I had thought that my air-ship would be able to go against the wind that was then blowing, therefore I had intended to place it for the start at precisely the other end of the open space from that which I have described—that is, down stream, and not up stream in the air current with relation to the open space surrounded by trees. I would thus move out of the open space without difficulty, having the wind against me—for under such conditions the relative speed of the air-ship ought to be the difference between its absolute speed and the velocity of the wind—and so by going against the air current I should have plenty of time to rise and pass over the trees. Evidently it would be a mistake to place the air-ship at a point suitable for an ordinary balloon without motor and propeller.

And yet it was there that I did place it, not by my own will, but by the will of the professional aeronauts who came in the crowd to be present at my experiment. In vain I explained that by placing myself "up stream" in the wind with relation to the centre of the open space I should inevitably risk precipitating the air-ship against the trees before I would have time to rise above them, the speed of my propeller being superior to that of the wind then blowing.

All was useless. The aeronauts had never seen a dirigible balloon start off. They could not admit of its starting under other conditions than those of a spherical balloon, in spite of the essential difference between the two. As I was alone against them all I had the weakness to yield.

I started off from the spot they indicated, and within a second's time I tore my air-ship against the trees, as I had feared I should do. After this deny if you can the existence of a fulcrum in the air.

This accident at least served to show the effectiveness of my motor and propeller in the air to those who doubted it before.

I did not waste time in regrets. Two days later, on September 20th, I actually started from the same open space, this time choosing my own starting-point.

I passed over the tops of the trees without mishap, and at once began sailing around them, to give on the spot a first demonstration of the air-ship to the great crowd of Parisians that had assembled. I had their sympathy and applause then, as I have ever had it since; the Parisian public has always been a kind and enthusiastic witness of my efforts.

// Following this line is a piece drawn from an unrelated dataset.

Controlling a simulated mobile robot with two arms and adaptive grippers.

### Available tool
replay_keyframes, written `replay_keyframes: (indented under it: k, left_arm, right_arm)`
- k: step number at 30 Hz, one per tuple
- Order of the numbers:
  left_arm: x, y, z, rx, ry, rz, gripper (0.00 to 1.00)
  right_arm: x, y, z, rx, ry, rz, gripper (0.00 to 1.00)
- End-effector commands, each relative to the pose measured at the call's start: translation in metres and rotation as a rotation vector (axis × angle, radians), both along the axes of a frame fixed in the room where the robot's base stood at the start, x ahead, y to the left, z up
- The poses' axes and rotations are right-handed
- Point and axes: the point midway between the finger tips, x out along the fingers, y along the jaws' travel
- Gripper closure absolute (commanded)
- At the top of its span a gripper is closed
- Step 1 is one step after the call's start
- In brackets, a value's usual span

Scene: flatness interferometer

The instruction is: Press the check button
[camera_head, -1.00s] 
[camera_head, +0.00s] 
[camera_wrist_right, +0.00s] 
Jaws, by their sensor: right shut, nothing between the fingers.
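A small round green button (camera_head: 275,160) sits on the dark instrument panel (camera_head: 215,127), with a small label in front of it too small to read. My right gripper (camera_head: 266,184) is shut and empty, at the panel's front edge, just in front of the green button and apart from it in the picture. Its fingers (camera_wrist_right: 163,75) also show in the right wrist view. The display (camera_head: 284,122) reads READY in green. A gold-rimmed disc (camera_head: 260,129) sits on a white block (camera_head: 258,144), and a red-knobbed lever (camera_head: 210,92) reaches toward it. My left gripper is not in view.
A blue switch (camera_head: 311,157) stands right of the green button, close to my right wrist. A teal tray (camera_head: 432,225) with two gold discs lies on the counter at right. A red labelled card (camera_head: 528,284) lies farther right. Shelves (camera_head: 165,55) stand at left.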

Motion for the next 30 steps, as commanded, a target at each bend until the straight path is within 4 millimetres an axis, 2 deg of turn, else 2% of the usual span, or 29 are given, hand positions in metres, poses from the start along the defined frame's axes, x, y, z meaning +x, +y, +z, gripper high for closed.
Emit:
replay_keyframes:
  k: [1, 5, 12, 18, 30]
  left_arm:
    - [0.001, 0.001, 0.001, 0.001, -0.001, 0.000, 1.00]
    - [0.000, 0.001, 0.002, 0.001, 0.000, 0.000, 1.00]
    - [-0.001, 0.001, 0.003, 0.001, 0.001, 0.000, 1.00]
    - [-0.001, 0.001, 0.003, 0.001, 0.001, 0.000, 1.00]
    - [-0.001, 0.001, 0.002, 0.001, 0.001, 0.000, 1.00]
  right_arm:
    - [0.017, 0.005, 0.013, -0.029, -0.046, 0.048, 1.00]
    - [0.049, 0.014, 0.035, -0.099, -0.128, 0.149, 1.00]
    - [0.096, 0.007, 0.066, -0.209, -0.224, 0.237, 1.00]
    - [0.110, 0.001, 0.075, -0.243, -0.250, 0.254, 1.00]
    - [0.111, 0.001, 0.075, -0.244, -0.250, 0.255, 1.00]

Under the combined action of the propeller impulse, of the steering rudder, of the displacement of the guide rope, and of the two sacks of ballast sliding backward and forward as I willed, I had the satisfaction of making my evolutions in every direction—to right and left, and up and down.

Such a result encouraged me, and, being inexperienced, I made the great mistake of mounting high in the air to 400 metres (1300 feet), an altitude that is considered nothing for a spherical balloon, but which is absurd and uselessly dangerous for an air-ship under trial.

At this height I commanded a view of all the monuments of Paris. I continued my evolutions in the direction of the Longchamps racecourse, which from that day I chose for the scene of my aerial experiments.

So long as I continued to ascend the hydrogen increased in volume as a consequence of the atmospheric depression. So by its tension the balloon was kept taut, and everything went well. It was not the same when I began descending. The air pump, which was intended to compensate the contraction of the hydrogen, was of insufficient capacity. The balloon, a long cylinder, all at once began to fold in the middle like a pocket-knife, the tension of the cords became unequal, and the balloon envelope was on the point of being torn by them. At that moment I thought that all was over, the more so as the descent, which had begun, could no longer be checked by any of the usual means on board, where nothing worked.

The descent became a fall. Luckily, I was falling in the neighbourhood of the grassy turf of Bagatelle, where some big boys were flying kites. A sudden idea struck me. I cried to them to grasp the end of my guide rope, which had already touched the ground, and to run as fast as they could with it against the wind.

They were bright young fellows, and they grasped the idea and the rope at the same lucky instant. The effect of this help in extremis was immediate, and such as I had hoped. By the manœuvre we lessened the velocity of the fall, and so avoided what would have otherwise have been a bad shaking-up, to say the least.

I was saved for the first time. Thanking the brave boys, who continued aiding me to pack everything into the air-ship's basket, I finally secured a cab and took the relics back to Paris.